Started in 2019 by the Children and Youth Foundation, the annual Read Hour Literacy Campaign has spread from Finland to Sweden, Estonia, the UK and Iceland.
The idea is simple: get as many people as possible, especially young people, to read for an hour on UN International Literacy Day, September 8, whether it’s a book, a magazine or even a comic book. Even if people read separately, reading brings them together by introducing them to new thoughts and cultures, encouraging empathy and ultimately showing them that people everywhere have many things in common.
For Read Hour 2021, an exceptional, multilingual Moomin story reading took place in the Icelandic capital at the Reykjavík International Literary Festival.
The Moomins, creatures created by Finnish author and artist Tove Jansson (1914–2001), are as popular in Iceland as they are in numerous other countries around the world. She wrote the books in Swedish starting in the 1940s (Finnish and Swedish are both official languages in Finland), and they have now been translated into at least 50 languages.
At Nordic House, a cultural centre in Reykjavík, Icelandic poet and author Gerður Kristný interviewed Sophia Jansson, Tove’s niece. Then Jansson and a panel of other guests read several pages each from the Moomin story “The Invisible Child” in their own languages: Swedish, Icelandic, English, Danish, Norwegian, Faroese and Finnish.
A good storm
It is well known that Tove Jansson loved a good storm, and the Moomin adventures include catastrophic forces of nature such as floods, volcanoes and comets. “I think that for Icelandic people the Moomin books must be very real, in a way, because you live in the middle of enormous natural events,” Sophia Jansson told Kristný at Nordic House. Iceland has notoriously variable weather, and a volcano near Reykjavík decided to become active in early 2021, although it hasn’t threatened anyone’s life. (It has actually attracted quite a few curious tourists.)
“Tove used natural phenomena such as volcanic eruptions and floods as a counterweight to the safety of the Moomin House, Moominvalley and the Moomin family,” said Jansson. “Perhaps she felt that the magic is somewhere between those two extremes – danger and safety.”
These and other Moomin themes remain relevant in the modern world. “Many of the things in her books are things that you can still recognise today, if we consider all the refugees that were recently forced to leave Afghanistan, or other war-torn areas earlier,” said Jansson. “That’s a phenomenon that hasn’t disappeared – it was around after the Second World War when Tove was writing her books. The attitude that Tove wanted to convey was that if there are people who are fleeing and need safety and warmth, you have to receive them. You have to be open, tolerant and helpful.”
Individual and equal
Sophia Jansson works in Helsinki as artistic director at Moomin Characters Ltd, the company that decides which product manufacturers may use the Moomin figures and artwork. “It’s unbelievable,” she said, “to have been given the gift of this role where I get to speak about an author who still means so much to so many people many years after her death, and who had values that you can support.”

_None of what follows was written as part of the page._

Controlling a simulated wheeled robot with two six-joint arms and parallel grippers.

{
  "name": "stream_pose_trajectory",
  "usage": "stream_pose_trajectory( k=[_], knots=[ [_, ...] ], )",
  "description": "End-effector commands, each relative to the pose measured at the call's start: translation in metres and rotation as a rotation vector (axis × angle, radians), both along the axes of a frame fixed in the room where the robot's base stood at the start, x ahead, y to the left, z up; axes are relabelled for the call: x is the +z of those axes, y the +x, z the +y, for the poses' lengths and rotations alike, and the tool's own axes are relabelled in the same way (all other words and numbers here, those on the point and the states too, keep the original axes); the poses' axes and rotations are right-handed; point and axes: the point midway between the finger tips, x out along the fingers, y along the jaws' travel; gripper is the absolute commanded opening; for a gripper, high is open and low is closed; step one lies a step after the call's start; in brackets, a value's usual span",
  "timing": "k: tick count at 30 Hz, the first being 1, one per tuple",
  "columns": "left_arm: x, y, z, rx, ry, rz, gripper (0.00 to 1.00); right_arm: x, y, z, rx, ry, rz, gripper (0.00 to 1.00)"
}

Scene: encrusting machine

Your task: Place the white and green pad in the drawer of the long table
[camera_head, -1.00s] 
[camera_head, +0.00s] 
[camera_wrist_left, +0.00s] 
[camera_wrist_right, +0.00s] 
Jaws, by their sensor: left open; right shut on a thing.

Jansson remembers her aunt as someone who was “unique in many ways” and “amazingly gifted.” Not only did she write and illustrate books, but she was also a painter, a cartoonist, a theatre set designer and a songwriter. She also loved to dance and play the accordion.
“For me, her most beloved quality was the way she encountered other people,” said Jansson. “She possessed quite a rare ability to meet every single person as an individual and an equal. She never put herself above or below anyone else. She always showed that she was enormously interested in you, no matter who you were. That’s something I’ve tried to copy.”
And then what happened?
After Jansson’s interview, she read several pages of “The Invisible Child,” a short story from the book Tales from Moominvalley, in the original Swedish. Kristný continued in Icelandic, then came segments in English, Danish, Norwegian, Faroese and Finnish, each read by a native speaker of that language.
The story is not as long or famous as the books Comet in Moominland or Moominsummer Madness, but it displays many of the values that Sophia Jansson appreciates in her aunt’s personality and work.
In “The Invisible Child,” a little girl called Ninny arrives at the Moomin family’s house. She had previously been in the care of a disagreeable woman who disparaged and belittled her until Ninny became invisible and stopped speaking.
The Moomins take her in, and gradually Ninny begins to reappear, and starts talking again, too. Her face remains invisible until the surprise ending, but you’ll have to read the story – or listen to Sophia Jansson read it in English – to find out what happens.
Epilogue
When the reading was over and the audience had dispersed, a few of the participants were standing in the lobby talking with the organisers. After a short while, Sophia Jansson appeared. She had exchanged her skirt and blouse for outdoor clothes and hiking boots. Roleff Kråkström, the managing director of Moomin Characters Ltd, had put on a similar outfit. In a spirit that Tove Jansson surely would have understood, they were hurrying off to have a look at that active volcano, about an hour’s drive plus an hour’s hike away from Reykjavík.